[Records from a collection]
########
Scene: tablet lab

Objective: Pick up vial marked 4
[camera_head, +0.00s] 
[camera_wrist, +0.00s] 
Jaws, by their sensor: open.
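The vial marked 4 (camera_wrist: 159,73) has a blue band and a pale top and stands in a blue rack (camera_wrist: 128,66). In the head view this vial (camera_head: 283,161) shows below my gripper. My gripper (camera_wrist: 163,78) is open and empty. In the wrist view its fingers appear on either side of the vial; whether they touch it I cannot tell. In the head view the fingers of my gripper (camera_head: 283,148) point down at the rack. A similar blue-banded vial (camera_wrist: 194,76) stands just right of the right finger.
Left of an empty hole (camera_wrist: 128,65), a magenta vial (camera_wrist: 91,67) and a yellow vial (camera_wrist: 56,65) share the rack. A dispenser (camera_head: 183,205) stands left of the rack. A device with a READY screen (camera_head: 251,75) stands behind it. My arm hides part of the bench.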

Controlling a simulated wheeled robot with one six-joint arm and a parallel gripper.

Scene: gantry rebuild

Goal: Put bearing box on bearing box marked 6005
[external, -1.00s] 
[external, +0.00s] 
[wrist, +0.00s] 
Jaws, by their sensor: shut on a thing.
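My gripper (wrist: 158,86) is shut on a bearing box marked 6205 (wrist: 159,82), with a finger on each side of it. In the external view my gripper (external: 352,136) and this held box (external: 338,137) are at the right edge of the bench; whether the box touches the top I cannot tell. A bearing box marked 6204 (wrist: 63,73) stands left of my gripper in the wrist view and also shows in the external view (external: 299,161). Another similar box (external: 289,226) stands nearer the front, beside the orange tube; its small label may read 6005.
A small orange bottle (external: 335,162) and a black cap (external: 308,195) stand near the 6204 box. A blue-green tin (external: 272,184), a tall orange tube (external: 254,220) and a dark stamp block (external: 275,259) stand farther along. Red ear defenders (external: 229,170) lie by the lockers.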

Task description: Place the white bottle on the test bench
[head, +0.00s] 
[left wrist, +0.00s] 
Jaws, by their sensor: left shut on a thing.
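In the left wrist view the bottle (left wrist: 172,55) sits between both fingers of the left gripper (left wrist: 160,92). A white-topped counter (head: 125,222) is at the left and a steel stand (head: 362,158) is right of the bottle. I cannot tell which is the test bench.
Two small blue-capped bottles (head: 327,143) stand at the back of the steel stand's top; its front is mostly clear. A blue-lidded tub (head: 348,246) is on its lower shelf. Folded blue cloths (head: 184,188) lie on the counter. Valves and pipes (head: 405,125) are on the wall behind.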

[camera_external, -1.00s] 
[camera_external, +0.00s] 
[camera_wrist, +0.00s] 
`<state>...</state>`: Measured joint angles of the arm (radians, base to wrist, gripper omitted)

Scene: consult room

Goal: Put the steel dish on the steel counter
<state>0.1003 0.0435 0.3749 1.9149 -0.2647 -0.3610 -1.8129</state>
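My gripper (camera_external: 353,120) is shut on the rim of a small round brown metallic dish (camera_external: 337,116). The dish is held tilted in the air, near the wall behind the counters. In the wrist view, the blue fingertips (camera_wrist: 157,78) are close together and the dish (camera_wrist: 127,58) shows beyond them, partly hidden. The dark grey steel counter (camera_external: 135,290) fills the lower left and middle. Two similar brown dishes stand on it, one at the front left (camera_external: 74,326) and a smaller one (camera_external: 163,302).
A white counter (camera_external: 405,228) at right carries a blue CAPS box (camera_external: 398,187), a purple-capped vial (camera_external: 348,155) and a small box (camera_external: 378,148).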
########
Keep both end lines and retype everything in the records above from the line containing "Controlling a simulated" through the line containing "[left wrist, +0.00s]", exactly, with nothing else.

Output of the exercise:
Controlling a simulated wheeled robot with one six-joint arm and a parallel gripper.

Scene: gantry rebuild

Goal: Put bearing box on bearing box marked 6005
[external, -1.00s] 
[external, +0.00s] 
[wrist, +0.00s] 
Jaws, by their sensor: shut on a thing.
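My gripper (wrist: 158,86) is shut on a bearing box marked 6205 (wrist: 159,82), with a finger on each side of it. In the external view my gripper (external: 352,136) and this held box (external: 338,137) are at the right edge of the bench; whether the box touches the top I cannot tell. A bearing box marked 6204 (wrist: 63,73) stands left of my gripper in the wrist view and also shows in the external view (external: 299,161). Another similar box (external: 289,226) stands nearer the front, beside the orange tube; its small label may read 6005.
A small orange bottle (external: 335,162) and a black cap (external: 308,195) stand near the 6204 box. A blue-green tin (external: 272,184), a tall orange tube (external: 254,220) and a dark stamp block (external: 275,259) stand farther along. Red ear defenders (external: 229,170) lie by the lockers.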

Task description: Place the white bottle on the test bench
[head, +0.00s] 
[left wrist, +0.00s] 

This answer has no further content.